The statistical analysis revealed a relationship between room type and the minimum number of nights booked, providing strong evidence to reject the null hypothesis. A p-value of 1.443e-08 shows a significant relationship between room type (Entire Apartment vs. Private/Shared Room) and minimum nights.

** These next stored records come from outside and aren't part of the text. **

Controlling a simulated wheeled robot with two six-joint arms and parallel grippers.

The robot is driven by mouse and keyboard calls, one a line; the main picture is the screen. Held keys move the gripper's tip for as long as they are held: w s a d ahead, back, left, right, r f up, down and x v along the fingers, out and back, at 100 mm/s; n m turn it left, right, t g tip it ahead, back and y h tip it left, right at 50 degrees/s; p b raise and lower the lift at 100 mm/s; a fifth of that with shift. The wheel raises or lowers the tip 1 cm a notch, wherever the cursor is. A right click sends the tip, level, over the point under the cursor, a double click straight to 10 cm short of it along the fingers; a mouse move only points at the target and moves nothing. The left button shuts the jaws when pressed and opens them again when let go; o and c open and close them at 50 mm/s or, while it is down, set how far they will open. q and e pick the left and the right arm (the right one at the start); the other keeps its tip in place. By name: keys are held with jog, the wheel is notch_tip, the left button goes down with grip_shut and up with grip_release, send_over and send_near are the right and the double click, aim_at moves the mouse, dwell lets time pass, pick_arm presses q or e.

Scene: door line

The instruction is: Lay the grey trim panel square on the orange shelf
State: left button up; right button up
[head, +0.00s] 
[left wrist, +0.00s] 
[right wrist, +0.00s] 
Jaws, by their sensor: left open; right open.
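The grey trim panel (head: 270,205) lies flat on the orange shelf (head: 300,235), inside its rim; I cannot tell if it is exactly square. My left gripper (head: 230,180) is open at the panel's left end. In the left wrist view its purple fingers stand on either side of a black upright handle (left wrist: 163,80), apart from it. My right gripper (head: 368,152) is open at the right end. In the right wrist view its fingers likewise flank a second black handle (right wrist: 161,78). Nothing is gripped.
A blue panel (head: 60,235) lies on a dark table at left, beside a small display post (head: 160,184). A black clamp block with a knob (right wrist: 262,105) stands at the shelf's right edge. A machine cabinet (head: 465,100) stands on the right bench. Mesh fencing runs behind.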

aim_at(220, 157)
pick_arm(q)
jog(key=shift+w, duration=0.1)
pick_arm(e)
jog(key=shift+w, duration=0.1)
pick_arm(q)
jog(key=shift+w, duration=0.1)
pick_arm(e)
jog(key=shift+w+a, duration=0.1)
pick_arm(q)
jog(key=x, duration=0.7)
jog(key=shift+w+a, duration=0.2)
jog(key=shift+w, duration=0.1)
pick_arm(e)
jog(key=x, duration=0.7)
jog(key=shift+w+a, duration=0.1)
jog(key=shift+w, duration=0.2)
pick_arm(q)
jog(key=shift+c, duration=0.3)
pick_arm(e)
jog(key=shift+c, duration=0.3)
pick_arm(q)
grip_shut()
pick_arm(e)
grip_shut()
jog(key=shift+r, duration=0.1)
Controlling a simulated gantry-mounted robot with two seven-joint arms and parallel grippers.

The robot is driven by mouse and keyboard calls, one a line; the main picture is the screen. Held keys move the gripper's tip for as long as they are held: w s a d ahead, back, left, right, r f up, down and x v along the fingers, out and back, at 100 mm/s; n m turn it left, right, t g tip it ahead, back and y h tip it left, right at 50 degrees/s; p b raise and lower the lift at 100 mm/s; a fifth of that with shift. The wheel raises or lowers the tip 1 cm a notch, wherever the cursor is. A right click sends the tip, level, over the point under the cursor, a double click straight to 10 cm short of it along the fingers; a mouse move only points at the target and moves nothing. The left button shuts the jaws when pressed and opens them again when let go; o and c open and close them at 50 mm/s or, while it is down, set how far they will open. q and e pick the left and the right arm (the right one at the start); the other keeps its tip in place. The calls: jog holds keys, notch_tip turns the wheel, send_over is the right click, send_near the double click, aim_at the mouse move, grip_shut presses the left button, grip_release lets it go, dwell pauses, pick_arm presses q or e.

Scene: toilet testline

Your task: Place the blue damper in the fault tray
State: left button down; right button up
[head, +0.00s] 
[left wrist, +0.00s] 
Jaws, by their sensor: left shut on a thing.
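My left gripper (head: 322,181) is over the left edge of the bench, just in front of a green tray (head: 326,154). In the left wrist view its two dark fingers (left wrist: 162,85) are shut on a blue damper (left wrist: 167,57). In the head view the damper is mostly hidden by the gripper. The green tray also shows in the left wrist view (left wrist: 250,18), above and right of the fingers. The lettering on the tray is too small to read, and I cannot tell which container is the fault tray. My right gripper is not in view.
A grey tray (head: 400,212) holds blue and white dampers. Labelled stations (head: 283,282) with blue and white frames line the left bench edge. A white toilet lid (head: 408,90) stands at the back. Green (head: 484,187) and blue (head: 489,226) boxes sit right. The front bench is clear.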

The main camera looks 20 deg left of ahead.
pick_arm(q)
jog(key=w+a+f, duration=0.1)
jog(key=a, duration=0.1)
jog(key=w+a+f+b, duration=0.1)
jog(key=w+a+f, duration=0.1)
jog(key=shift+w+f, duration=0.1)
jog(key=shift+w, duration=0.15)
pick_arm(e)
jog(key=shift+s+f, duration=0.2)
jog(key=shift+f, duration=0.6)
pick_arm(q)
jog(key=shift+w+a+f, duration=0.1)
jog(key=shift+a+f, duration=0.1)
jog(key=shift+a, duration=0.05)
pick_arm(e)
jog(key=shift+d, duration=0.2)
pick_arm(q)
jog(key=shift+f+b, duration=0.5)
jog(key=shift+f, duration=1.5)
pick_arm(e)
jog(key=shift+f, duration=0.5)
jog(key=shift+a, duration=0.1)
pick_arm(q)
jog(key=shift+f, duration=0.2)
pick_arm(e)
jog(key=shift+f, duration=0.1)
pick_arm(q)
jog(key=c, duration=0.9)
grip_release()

An odds ratio of 0.727 provided insight into the direction and magnitude of the relationship. An odds ratio less than 1 suggests an inverse association: Private/Shared Rooms are less likely to be associated with longer minimum stays when compared to Entire Apartments. Conversely, this implies that Entire Apartments are more likely to be booked for longer minimum periods. This finding aligns with intuitive expectations, as entire apartments often cater to travellers seeking extended stays, while private or shared rooms may be more suitable for shorter visits.

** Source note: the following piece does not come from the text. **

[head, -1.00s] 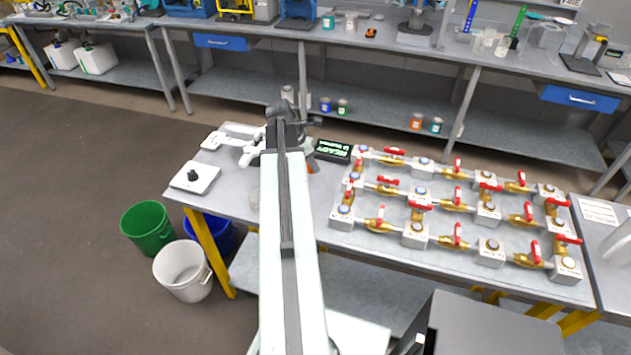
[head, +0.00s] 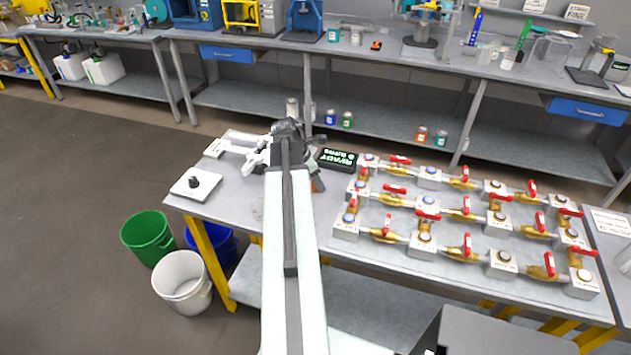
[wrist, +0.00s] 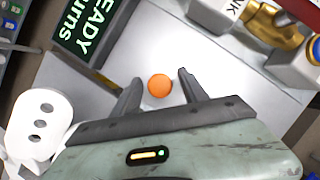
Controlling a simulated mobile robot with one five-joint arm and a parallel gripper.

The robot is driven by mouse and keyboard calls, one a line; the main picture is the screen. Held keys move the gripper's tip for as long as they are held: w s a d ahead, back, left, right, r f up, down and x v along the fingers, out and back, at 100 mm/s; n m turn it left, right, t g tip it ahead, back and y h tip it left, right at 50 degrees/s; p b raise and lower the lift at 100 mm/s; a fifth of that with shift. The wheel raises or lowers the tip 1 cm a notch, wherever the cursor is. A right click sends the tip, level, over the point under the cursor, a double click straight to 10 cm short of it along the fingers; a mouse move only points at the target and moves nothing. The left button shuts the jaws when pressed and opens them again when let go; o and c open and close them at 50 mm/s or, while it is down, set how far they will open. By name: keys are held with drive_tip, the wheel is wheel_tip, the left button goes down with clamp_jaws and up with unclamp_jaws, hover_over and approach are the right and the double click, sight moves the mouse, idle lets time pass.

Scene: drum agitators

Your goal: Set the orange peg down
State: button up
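The orange peg (wrist: 159,86) shows end-on as a round orange disc in the wrist view, over a pale grey surface. My gripper (wrist: 160,84) has its two dark fingers apart, one on each side of the peg, with a visible gap on both sides. I cannot tell the peg's height or whether it stands on the bench. In the head view my gripper is mostly hidden behind my arm. A small orange patch (head: 318,185) beside the arm may be the peg.
A bench (head: 232,190) carries a white box with a black knob (head: 195,184) at left and rows of brass valves with red handles (head: 466,247) at right. Green (head: 147,238) and white buckets (head: 182,282) stand on the floor.

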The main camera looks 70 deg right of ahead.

The confidence interval, ranging from 0.652 to 0.812, further solidified the statistical significance of this observed effect. The effect is not due to chance, confirming that room type influences the length of stay.

ggplot(f_airbnb, aes(x = room_category, fill = min_night_category)) +
  geom_bar(position = "dodge") +
  labs(title = "Count of Short-term and Long-term Rentals by Room Category",
       x = "Room Category",
       y = "Count",
       fill = "Minimum Nights Category") +
  theme_minimal()

This plot is useful for hosts, platform managers, and analysts to understand the supply-side dynamics of Airbnb listings and make data-driven decisions. It demonstrates that Entire Apartments are more commonly listed on Airbnb. While short-term rentals are common for both room types, Entire Apartments are preferred for longer-term stays compared to Private/Shared Rooms.